= WRITTEN PROBLEM =
Scan the material below for the string "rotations", and copy every line where it shows up.
── DATA SEGMENT ──
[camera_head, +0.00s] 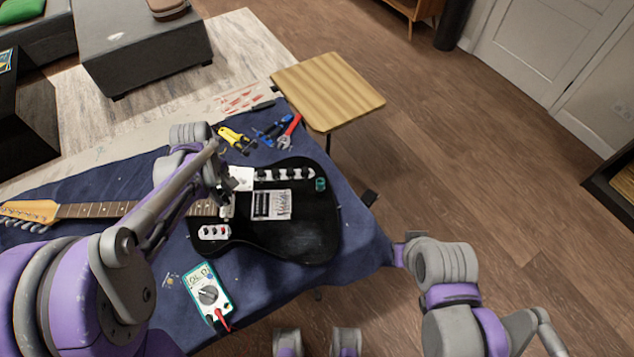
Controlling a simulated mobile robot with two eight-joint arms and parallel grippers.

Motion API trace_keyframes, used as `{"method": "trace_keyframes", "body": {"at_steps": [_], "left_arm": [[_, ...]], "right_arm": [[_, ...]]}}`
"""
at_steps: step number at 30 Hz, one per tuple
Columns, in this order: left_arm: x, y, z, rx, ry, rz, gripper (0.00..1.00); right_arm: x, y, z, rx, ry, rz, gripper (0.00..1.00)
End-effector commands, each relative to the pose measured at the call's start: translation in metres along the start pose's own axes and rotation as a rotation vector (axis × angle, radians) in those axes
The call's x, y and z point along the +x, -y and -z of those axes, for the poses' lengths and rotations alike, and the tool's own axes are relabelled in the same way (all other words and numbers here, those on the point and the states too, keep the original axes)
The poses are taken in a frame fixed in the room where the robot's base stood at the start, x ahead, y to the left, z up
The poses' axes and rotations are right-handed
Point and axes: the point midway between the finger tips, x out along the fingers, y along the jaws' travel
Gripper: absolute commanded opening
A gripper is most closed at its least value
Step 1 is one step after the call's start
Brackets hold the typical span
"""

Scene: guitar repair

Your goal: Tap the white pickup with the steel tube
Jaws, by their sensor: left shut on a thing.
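The black electric guitar (305,235) lies flat on the blue cloth, its neck pointing left. A small white part (228,212), which looks like the white pickup, sits where the neck meets the body, left of the metal bridge (270,204). My left gripper (224,188) is over the guitar by the neck joint, just above this part in the picture. It is shut on a thin thing, likely the steel tube, which is mostly hidden by the jaws and too small to make out. I cannot tell if it touches the pickup. My right gripper is not in view.
A multimeter (208,294) with a red lead lies in front of the guitar. Yellow pliers (235,138), blue pliers (270,130) and a red-handled wrench (290,132) lie behind it. A wooden stool (328,90) stands beyond the table. The cloth right of the guitar is clear.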

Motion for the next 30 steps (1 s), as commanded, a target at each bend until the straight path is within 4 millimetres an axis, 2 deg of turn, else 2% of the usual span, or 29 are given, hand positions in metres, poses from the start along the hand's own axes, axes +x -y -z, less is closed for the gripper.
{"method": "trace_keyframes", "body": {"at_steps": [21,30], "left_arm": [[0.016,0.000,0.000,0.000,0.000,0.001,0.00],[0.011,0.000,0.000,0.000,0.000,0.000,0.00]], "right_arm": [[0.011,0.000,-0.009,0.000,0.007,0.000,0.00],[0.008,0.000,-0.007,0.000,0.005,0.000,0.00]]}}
───
= OUTPUT OF THE TASK =
The call's x, y and z point along the +x, -y and -z of those axes, for the poses' lengths and rotations alike, and the tool's own axes are relabelled in the same way (all other words and numbers here, those on the point and the states too, keep the original axes)
The poses' axes and rotations are right-handed

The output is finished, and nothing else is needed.